The term 'difference of squares' refers to an algebraic expression of the form \(a^2 - b^2\). This type of expression is special because it can be factored into two binomials, \((a + b)(a - b)\). This pattern comes from multiplying two conjugates, which cancel out the middle terms, leaving only the squares of \(a\) and \(b\) with opposite signs.

For example, in our exercise, the expression inside the parentheses is \(a^2 - 16\). We recognize it as a difference of squares where \(a = a\) and \(b = 4\) because \(16 = 4^2\). So, we factor it as \((a - 4)(a + 4)\).

Remember:

• Look for two terms separated by a minus sign.
• Both terms should be perfect squares.
• Apply the formula \((a^2 - b^2) = (a + b)(a - b)\).

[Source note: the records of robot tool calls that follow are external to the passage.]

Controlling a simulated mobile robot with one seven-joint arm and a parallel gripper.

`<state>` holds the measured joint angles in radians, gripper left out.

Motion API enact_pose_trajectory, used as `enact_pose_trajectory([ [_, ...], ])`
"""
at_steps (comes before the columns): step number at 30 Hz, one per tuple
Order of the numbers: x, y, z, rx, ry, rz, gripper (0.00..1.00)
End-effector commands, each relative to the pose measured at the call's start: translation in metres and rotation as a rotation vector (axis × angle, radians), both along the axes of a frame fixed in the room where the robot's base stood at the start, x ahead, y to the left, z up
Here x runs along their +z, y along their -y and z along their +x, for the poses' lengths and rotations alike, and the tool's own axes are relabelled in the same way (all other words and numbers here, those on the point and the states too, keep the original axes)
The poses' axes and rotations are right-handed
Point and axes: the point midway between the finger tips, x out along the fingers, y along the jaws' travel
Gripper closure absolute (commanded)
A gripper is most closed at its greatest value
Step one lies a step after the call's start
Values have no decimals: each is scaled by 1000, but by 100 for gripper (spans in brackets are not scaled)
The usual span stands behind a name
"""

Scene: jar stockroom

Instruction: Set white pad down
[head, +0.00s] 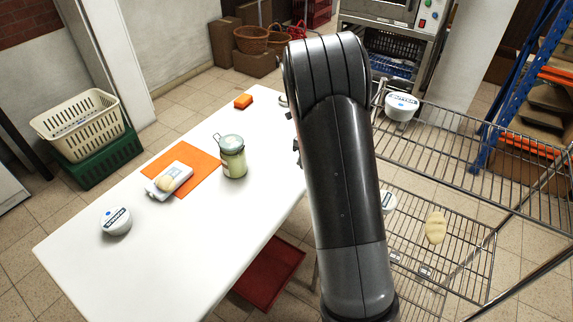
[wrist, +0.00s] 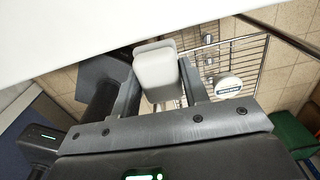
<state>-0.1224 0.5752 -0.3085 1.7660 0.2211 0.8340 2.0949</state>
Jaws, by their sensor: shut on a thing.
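My gripper (wrist: 160,80) is shut on a white block-shaped thing, which I take to be the white pad (wrist: 155,70), held between its two fingers in the wrist view. The white table (head: 215,240) shows in the head view, and a white surface, likely its top (wrist: 90,30), fills the upper left of the wrist view. The pad is near that surface's edge; I cannot tell whether they touch. In the head view my arm hides the pad and most of my gripper.
A wire rack (head: 470,150) stands right.

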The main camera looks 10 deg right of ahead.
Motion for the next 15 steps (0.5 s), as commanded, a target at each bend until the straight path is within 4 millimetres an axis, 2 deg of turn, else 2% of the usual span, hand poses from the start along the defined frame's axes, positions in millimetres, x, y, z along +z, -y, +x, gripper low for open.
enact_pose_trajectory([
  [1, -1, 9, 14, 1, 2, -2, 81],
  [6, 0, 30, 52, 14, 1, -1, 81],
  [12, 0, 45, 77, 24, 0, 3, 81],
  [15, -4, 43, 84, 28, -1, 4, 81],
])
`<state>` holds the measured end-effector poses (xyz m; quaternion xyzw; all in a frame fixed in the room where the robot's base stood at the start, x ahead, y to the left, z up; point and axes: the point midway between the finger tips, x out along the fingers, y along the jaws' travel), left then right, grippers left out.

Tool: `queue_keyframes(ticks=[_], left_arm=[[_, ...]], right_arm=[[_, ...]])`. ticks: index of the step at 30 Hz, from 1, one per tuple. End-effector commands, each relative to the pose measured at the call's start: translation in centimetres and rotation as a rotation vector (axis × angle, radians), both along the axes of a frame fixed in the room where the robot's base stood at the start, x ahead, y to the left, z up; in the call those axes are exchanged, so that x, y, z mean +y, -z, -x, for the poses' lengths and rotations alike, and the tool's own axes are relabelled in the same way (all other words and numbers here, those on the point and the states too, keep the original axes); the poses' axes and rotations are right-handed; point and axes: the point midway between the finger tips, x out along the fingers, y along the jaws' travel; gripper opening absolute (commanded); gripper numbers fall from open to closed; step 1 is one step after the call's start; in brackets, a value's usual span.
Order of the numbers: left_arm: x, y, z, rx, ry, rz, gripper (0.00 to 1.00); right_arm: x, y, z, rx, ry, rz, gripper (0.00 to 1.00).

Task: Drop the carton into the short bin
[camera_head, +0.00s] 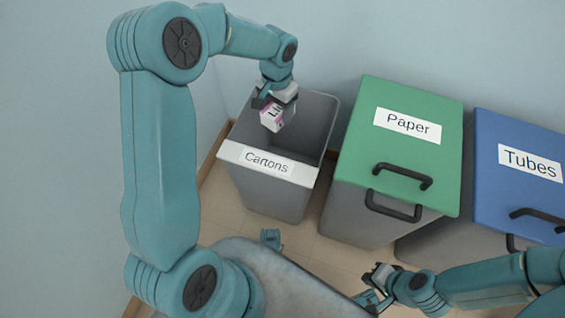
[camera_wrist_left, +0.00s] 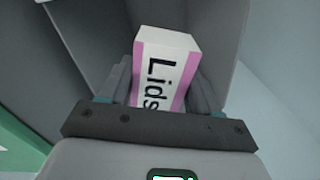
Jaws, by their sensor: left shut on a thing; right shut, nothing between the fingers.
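A small white and pink carton (camera_head: 274,117) marked "Lids" is held by my left gripper (camera_head: 269,104) over the open top of the grey bin (camera_head: 264,197) labelled "Cartons". In the left wrist view the carton (camera_wrist_left: 165,66) stands between the two fingers of my left gripper (camera_wrist_left: 162,95), which are shut on it. The bin's grey inner walls (camera_wrist_left: 95,40) show around and behind it there. My right gripper (camera_head: 372,290) is low at the bottom, away from the bins, shut and empty.
The "Cartons" bin has no lid. To its right stand a taller bin with a green "Paper" lid (camera_head: 412,140) and one with a blue "Tubes" lid (camera_head: 520,195), both closed, with black handles. A pale wall is behind; tiled floor (camera_head: 225,212) shows in front.

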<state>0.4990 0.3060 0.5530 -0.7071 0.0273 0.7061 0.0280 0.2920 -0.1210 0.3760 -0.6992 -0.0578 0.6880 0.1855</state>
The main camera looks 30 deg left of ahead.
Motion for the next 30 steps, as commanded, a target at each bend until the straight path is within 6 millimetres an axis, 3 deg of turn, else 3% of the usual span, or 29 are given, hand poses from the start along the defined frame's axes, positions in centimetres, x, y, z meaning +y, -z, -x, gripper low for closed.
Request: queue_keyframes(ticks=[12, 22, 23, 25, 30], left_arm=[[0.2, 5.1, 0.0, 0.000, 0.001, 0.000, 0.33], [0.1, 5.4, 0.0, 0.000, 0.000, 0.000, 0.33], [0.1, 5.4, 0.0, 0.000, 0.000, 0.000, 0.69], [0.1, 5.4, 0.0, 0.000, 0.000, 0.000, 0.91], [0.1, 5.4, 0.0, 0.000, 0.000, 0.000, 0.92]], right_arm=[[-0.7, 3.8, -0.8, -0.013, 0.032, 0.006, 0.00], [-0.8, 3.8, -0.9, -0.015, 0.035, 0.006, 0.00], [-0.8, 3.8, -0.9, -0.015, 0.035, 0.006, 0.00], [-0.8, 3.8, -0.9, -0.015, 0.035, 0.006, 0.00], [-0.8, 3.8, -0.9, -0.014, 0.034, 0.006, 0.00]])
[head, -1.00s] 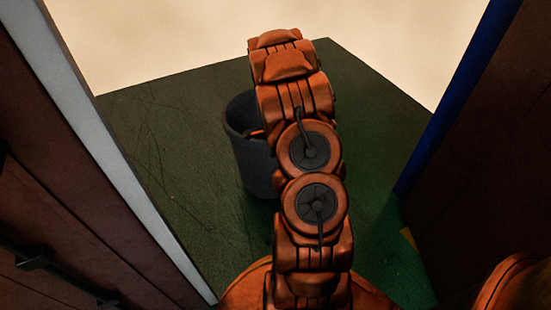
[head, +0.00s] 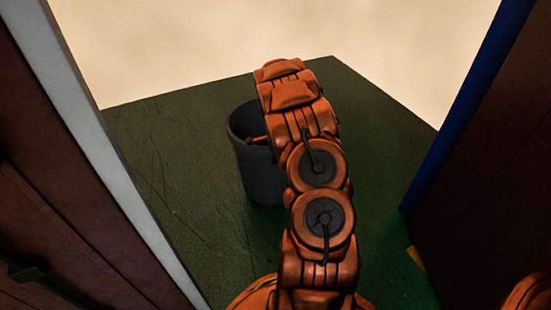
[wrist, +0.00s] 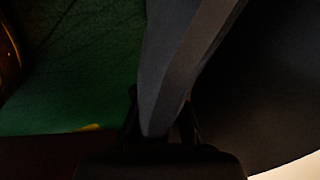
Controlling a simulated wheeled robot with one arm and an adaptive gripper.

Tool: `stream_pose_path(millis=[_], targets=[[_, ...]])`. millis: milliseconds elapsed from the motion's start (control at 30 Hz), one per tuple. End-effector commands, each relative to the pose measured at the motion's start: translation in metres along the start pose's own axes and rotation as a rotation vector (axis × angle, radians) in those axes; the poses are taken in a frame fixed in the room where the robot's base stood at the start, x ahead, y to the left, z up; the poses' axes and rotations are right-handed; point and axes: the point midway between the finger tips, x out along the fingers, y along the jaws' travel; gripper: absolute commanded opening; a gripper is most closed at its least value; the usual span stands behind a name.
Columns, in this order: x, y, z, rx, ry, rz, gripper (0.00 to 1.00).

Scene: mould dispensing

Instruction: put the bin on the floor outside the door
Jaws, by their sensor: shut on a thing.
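The bin (head: 262,180) is a dark grey, round, open-topped container, upright in the middle of the head view, left of my orange arm. Its right side is partly hidden by the arm. My gripper (wrist: 160,125) shows in the wrist view, shut on the bin's rim, with the wall (wrist: 178,70) rising between its dark fingers. In the head view the gripper is mostly hidden by the arm at the bin's rim. The doorway shows as a pale jamb (head: 95,130) at left and a blue edge (head: 465,110) at right. I cannot tell whether the bin touches the floor.
The green floor (head: 170,220) ends in edges at the back, with a pale blank area beyond. Brown panels (head: 60,240) stand at left and a dark brown panel (head: 485,190) at right. Free floor shows left and right of the bin. A small yellow mark (head: 414,256) lies at right.

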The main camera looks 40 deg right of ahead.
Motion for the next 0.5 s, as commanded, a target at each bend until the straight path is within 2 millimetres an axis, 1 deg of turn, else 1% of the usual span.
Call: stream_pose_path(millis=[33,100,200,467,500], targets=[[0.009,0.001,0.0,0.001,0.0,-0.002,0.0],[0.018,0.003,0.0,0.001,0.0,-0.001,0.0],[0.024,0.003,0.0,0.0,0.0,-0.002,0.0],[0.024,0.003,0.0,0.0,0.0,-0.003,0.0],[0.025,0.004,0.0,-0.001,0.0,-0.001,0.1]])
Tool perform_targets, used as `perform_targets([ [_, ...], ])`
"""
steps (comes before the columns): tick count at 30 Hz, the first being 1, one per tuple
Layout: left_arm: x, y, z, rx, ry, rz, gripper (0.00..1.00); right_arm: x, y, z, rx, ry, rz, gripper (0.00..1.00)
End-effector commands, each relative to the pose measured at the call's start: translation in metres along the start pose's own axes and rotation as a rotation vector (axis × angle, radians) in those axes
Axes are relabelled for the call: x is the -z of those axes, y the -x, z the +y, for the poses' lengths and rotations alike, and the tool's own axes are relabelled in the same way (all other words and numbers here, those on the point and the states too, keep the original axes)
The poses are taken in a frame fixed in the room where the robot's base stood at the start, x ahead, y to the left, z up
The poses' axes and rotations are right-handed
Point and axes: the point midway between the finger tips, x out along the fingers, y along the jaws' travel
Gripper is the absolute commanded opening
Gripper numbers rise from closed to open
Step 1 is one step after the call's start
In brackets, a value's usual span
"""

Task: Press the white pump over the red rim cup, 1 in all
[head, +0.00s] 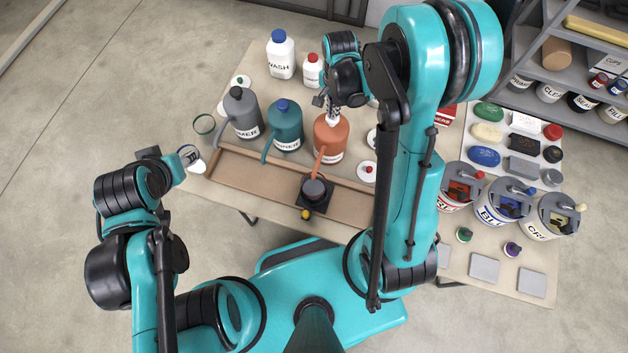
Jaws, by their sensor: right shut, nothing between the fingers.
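An orange bottle (331,140) stands on the table with a long orange spout reaching toward the front. A small dark cup (314,188) sits on a black stand (327,205) under the spout's end; its rim colour is hard to make out. My right gripper (333,117) is shut and empty, pointing down at the top of the orange bottle. It hides the bottle's top, so I cannot tell whether it touches or whether a white pump head is there. My left gripper (190,157) is at the table's left edge, away from the bottles; its fingers are too small to read.
A teal bottle (284,128) and a grey bottle (242,112) stand left of the orange one. A brown tray (245,178) runs along the front. White bottles (281,56) stand behind. Open paint tins (506,202) stand on the right. My right arm hides part of the table.

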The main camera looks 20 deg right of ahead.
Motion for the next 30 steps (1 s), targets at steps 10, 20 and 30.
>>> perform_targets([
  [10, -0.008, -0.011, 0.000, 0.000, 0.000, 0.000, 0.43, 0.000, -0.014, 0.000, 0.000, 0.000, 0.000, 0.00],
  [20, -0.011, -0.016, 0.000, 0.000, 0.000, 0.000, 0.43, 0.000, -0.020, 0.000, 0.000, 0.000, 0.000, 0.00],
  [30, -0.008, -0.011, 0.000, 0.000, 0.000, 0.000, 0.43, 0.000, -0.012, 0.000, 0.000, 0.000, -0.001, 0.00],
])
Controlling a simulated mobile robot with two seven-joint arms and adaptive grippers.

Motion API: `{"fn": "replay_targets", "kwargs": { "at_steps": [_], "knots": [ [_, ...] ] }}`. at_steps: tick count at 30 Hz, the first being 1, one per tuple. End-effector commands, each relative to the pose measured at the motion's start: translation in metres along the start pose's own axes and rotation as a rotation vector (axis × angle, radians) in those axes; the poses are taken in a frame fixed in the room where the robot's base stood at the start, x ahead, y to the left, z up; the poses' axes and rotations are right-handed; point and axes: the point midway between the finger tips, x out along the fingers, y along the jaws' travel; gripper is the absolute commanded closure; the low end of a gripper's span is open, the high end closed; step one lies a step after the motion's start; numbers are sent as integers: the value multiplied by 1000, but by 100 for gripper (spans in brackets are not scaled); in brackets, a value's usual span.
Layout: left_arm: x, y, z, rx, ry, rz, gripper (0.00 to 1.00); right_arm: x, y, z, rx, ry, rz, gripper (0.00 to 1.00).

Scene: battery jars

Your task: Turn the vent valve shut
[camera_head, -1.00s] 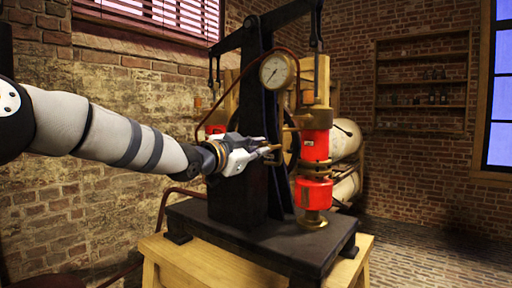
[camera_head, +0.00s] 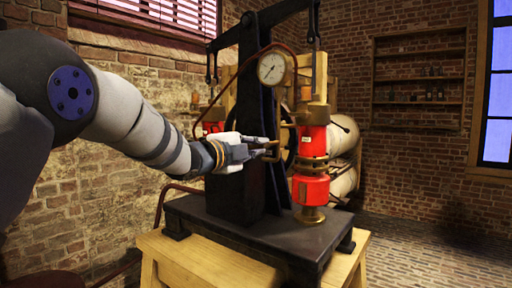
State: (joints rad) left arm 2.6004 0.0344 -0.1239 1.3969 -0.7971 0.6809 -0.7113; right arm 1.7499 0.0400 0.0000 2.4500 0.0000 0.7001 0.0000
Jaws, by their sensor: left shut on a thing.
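A black pump stand (camera_head: 250,130) stands on a dark base plate, with a round white gauge (camera_head: 271,68) and a red cylinder with brass fittings (camera_head: 313,143) at its right. A small brass valve handle (camera_head: 273,150) sticks out at the front of the stand, left of the red cylinder. My left gripper (camera_head: 271,149) comes in from the left and is shut on this handle at its fingertips. The fingers partly hide the handle, so its exact angle is hard to tell. My right gripper is not in view.
The base plate (camera_head: 205,213) rests on a wooden table (camera_head: 195,262). A second red cylinder (camera_head: 211,127) is partly hidden behind my left wrist. Pale rolls (camera_head: 343,135) lie on a rack behind. The brick floor at right is clear.

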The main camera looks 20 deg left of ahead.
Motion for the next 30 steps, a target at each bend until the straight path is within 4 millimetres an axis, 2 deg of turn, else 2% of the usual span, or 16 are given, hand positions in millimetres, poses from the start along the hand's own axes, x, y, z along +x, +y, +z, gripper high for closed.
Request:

This method simplifies complex expressions by breaking them into simpler linear factors.

Factoring out a common factor is often the first step in simplifying polynomial expressions. A common factor is a number or variable that divides all terms in the expression evenly.

In our exercise, the given expression is \(4a^2 - 64\). We started by identifying that each term shares a factor of 4. By factoring out this common factor, the expression becomes simpler: \(4(a^2 - 16)\). This process not only simplifies the expression but also reveals any hidden patterns, such as the difference of squares in our expression.

Key points to remember:

• Always check for a greatest common factor (GCF) in each term.
• Factoring out the GCF should always be your initial step if possible.
• Once factored out, recheck for additional factoring patterns, like the difference of squares.

Factoring out common factors makes complex polynomial functions more manageable.

Binomials are algebraic expressions containing exactly two terms, often joined by a plus or minus sign. They are the building blocks of more complex polynomial expressions.

In our exercise, we worked with the binomial \(4a^2 - 64\). After simplifying by factoring out the common factor, we further factored \(a^2 - 16\) into \((a - 4)(a + 4)\), showing us two resulting binomials.

Working effectively with binomials involves understanding the various patterns that can simplify their factorization:

• Recognize special patterns like difference of squares.
• Understand how to apply the distributive property in reverse to factor expressions.
• Know that the resulting binomials are expressions of the form \( (x + n) \, \text{or}\, (x - n) \).

Mastering these concepts can help in effectively tackling exercises that involve polynomial expressions and their factorization.